Cucine che pochi mesi dopo avrebbe testato come ospite…
“E’ andata così. Per un grave incidente sugli sci, dopo un primo ricovero in Austria scelsi di fare la riabilitazione lontano da casa e così arrivai in Unità Spinale a Niguarda dove non ero mai stato prima. Da progettista, ritrovai la ‘mia cucina’ installata e da utente”.
Prima sensazione?
“Il primo impatto fu positivo. Ovviamente chi la utilizzava con me era ognuno con disabilità e condizioni diverse e quindi qualche modifica fu necessaria ma fui felice di toccare con mano che in linea di massima il concetto funzionava”.
E adesso?
“Beh intanto, dopo una bella battaglia per ottenere la patente A grazie alla quale posso guidare, oltre all’auto, il mio quad immerso nella natura e in assoluta autonomia, amo fare immersioni insieme a mio figlio e grazie alla Freerider Sport Events posso dire con grande gioia di essere tornato a sciare! Per quanto riguarda il lavoro ti rispondo, sbagliando, che mi occupo di progettazione accessibile. La risposta giusta è: mi occupo di progettazione e stop. Una progettazione ‘zero barriere’ alla quale a breve abbineremo un’applicazione sovvenzionata da una azienda di Udine, la Biohaus, utile a verificare e testare case e appartamenti in ogni minimo particolare”.
Girando per l’Italia e nel mondo, le risulta che noi italiani siamo forse un po’ troppo severi con noi stessi tema di accessibilità? Sono così in tanti ad essere meglio di noi su questo tema?
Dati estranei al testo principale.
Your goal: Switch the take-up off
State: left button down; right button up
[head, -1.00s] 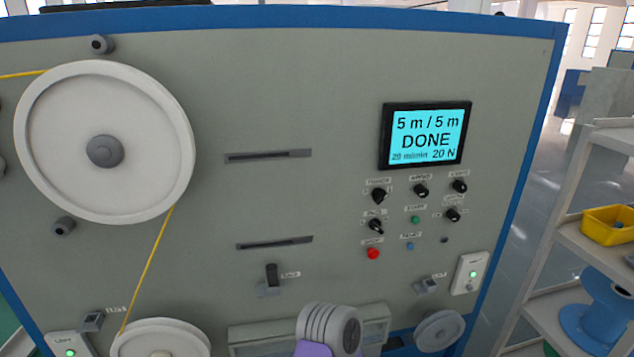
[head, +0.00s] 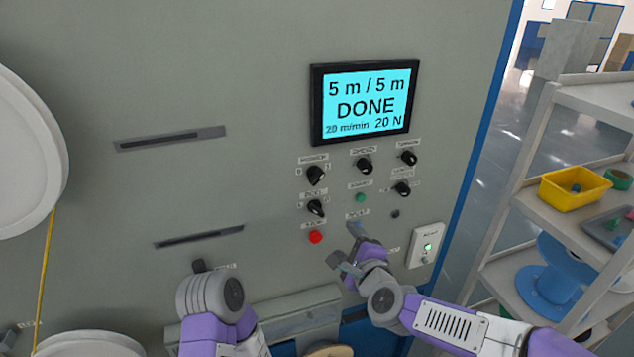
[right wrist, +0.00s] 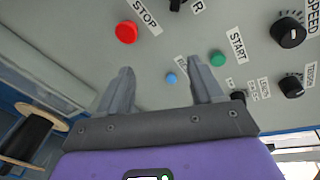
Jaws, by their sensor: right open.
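The control panel (head: 270,100) has a screen (head: 365,101) that reads 5 m / 5 m, DONE. Below it are two black switches on the left, an upper one (head: 316,174) and a lower one (head: 316,207). Their small labels are too blurred for me to tell which is the take-up. My right gripper (head: 345,245) is in front of the panel, right of and below the red button (head: 315,237). In the right wrist view its fingers (right wrist: 163,85) are apart and empty, with the blue button (right wrist: 171,78) between their tips. My left gripper is not visible; only part of its arm shows.
The right wrist view shows the red STOP button (right wrist: 126,32), the green START button (right wrist: 217,57) and the speed knob (right wrist: 288,32) close by. A white box with a green light (head: 427,246) is right of my gripper. A shelf with a yellow bin (head: 575,188) stands at right.

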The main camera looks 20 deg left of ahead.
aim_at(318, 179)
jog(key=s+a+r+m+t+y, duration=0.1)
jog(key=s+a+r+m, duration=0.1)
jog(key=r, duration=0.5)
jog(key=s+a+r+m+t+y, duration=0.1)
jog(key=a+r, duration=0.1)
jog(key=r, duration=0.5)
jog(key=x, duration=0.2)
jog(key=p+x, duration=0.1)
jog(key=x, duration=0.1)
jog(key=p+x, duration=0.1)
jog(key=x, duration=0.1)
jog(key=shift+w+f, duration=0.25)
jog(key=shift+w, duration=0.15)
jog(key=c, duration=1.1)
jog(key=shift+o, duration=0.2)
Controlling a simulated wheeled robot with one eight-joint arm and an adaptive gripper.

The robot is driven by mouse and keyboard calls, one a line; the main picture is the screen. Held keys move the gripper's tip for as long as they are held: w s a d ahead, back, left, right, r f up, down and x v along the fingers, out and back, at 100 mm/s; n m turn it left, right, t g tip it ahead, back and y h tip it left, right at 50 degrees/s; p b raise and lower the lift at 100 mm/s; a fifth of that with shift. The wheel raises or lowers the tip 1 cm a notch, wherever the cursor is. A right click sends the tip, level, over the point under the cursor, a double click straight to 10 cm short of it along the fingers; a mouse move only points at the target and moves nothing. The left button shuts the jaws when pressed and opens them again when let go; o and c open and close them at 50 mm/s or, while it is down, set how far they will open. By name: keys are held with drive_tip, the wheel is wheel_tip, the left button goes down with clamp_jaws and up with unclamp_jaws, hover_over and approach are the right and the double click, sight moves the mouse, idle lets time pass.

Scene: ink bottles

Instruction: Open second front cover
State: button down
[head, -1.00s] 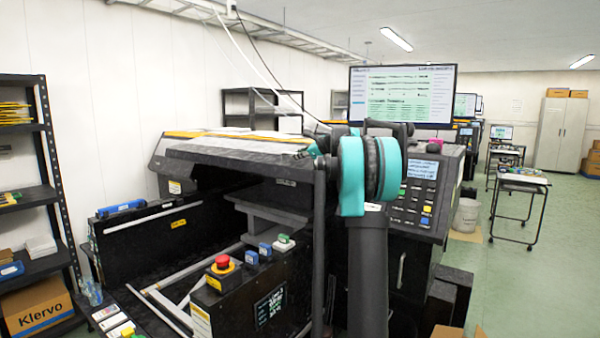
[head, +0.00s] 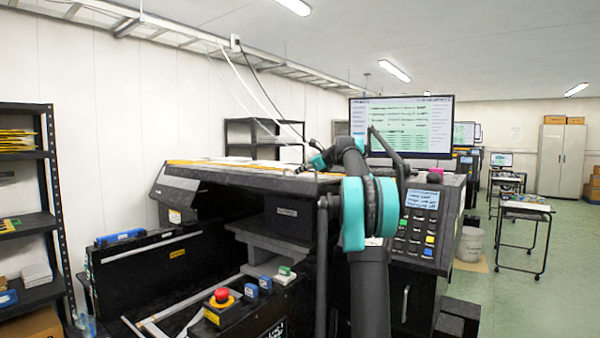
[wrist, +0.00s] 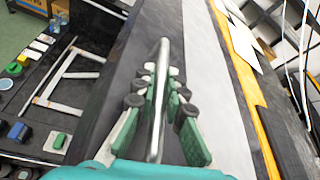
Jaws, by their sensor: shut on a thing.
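My gripper (wrist: 163,75) is shut on a metal bar handle (wrist: 164,50) in the wrist view, with green-and-white fingers on both sides of it. The handle runs along a dark grey panel of the printer's front cover (wrist: 112,75). In the head view the cover (head: 245,178) is a dark panel along the printer's upper front, above a dark opening. My gripper shows there only as a small teal part (head: 318,162) by the cover's top edge. The handle is hidden in that view.
A control box with a red emergency button (head: 221,295) stands on the printer's lower front. A keypad panel (head: 418,225) is right of my arm, and a monitor (head: 401,125) stands behind. A black shelf (head: 30,215) is at the left. Open floor lies at the right.

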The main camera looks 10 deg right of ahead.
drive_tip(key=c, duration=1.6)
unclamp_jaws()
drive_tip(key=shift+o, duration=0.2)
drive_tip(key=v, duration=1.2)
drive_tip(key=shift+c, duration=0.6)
“Si lo siamo. In tanti no. Il paradiso che frequento per le immersioni è Sharm el Sheikh dove la situazione non è il massimo. Se è vero che stiamo parlando di terzo mondo è anche vero che si tratta di una meta turistica frequentatissima e quindi una maggior attenzione sarebbe quanto meno auspicabile. Venendo al nostro Continente, l’unica che mi ha soddisfatto è Londra dove pur non senza qualche problema mi sono mosso ovunque. Tralasciando il resto, in Italia dobbiamo fare i conti con città spesso storiche e quindi relativamente alle barriere oggettivamente complicate. Certo che quando ti trovi un palo nel mezzo di un marciapiede o strisce pedonali che partono e arrivano ad un gradino scatta l’arrabbiatura perché maggior attenzione, anche solo per un anziano o una mamma con il passeggino, costerebbe davvero poco”.
Architetto Baldanello, a lei la bacchetta magica per un immediato contributo per migliorare il presente.
“Le regole in tema di accessibilità dicono che un piccolo gradino può anche passare.
Una regola che può scrivere e far rispettare solo chi non ha mai visto una carrozzina.
Lo stesso vale per misure che regolamentano gli ambienti interni ed esterni in genere, per persone con disabilità. Della bacchetta magica ne abuserei per coltivare una nuova mentalità, mantenendo sempre tirato a lucido il mai troppo considerato caro e vecchio buon senso”.